The main guy was cute in “Every Last Word,” but just like Sam, he wasn’t fleshed out enough for me to come to love him, and I wish that it had been different because I really wanted to fall for him. He was sweet and kind and there were a couple of things in his past that came to light which made me almost tear up, but I still had a problem with fully falling for this character; he definitely felt like the most dynamic character in “Every Last Word,” but I was still a little detached. Like Sam, he was a good character but he didn’t leave a lasting impression on me. Proof of this is that I can’t even remember what his name was! He was a good character, he just didn’t leave a lasting impression.

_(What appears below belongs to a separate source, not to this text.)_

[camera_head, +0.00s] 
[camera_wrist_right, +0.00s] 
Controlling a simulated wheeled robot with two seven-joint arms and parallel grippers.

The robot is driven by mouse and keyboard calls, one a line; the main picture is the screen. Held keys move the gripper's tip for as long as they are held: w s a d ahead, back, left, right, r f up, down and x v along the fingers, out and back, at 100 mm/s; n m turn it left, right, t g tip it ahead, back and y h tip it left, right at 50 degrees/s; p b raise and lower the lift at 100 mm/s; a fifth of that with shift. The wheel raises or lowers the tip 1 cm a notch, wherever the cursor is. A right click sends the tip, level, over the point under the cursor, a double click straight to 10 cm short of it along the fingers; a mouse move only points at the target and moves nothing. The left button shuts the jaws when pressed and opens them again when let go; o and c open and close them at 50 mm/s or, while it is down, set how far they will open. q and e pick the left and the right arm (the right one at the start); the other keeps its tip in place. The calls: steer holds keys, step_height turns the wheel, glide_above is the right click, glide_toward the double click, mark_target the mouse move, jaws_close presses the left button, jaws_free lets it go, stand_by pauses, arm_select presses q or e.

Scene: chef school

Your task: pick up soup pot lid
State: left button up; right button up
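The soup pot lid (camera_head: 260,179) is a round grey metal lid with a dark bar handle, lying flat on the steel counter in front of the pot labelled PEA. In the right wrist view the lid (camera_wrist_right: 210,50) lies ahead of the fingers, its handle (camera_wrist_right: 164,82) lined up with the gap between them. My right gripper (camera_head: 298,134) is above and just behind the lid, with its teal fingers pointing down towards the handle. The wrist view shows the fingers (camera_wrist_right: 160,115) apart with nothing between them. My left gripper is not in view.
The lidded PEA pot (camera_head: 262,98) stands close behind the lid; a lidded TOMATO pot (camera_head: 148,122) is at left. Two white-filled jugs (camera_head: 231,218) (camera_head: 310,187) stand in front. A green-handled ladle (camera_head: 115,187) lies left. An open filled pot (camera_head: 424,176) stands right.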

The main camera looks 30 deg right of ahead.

The best way I can describe my distance from these characters is a tall glass wall; I could see the characters and observe their struggles, but feeling alongside them was out of the question. There was a scene in this book that made my heart ache just a little bit for boy-whose-name-I-can’t-remember, but again, the emotional attachment just wasn’t there even though I wanted it to be. I could see theses characters through the glass wall, I just couldn’t get past it and was left distant despite trying to connect with them.
One of the things that I did really like about this book was how Tamara Ireland Stone used words. Obviously she used them to create this story, but what I liked was how Stone chose to show the power of the written and spoken word, how it can be used to help people or harm them. I love reading, words in general, so this aspect of the story really resonated with me. I loved this piece of “Every Last Word,” and it was just a good reminder of how powerful, and harmful, words can be.
Overall, “Every Last Word” was a good book with a great story behind it, but sadly I just didn’t connect with it. I really wanted to like this book and grow attached to Sam and the boy-whose-name-I-can’t-remember, but in the end, there was just no connection between me and the characters in this story. Well-written, just not for me.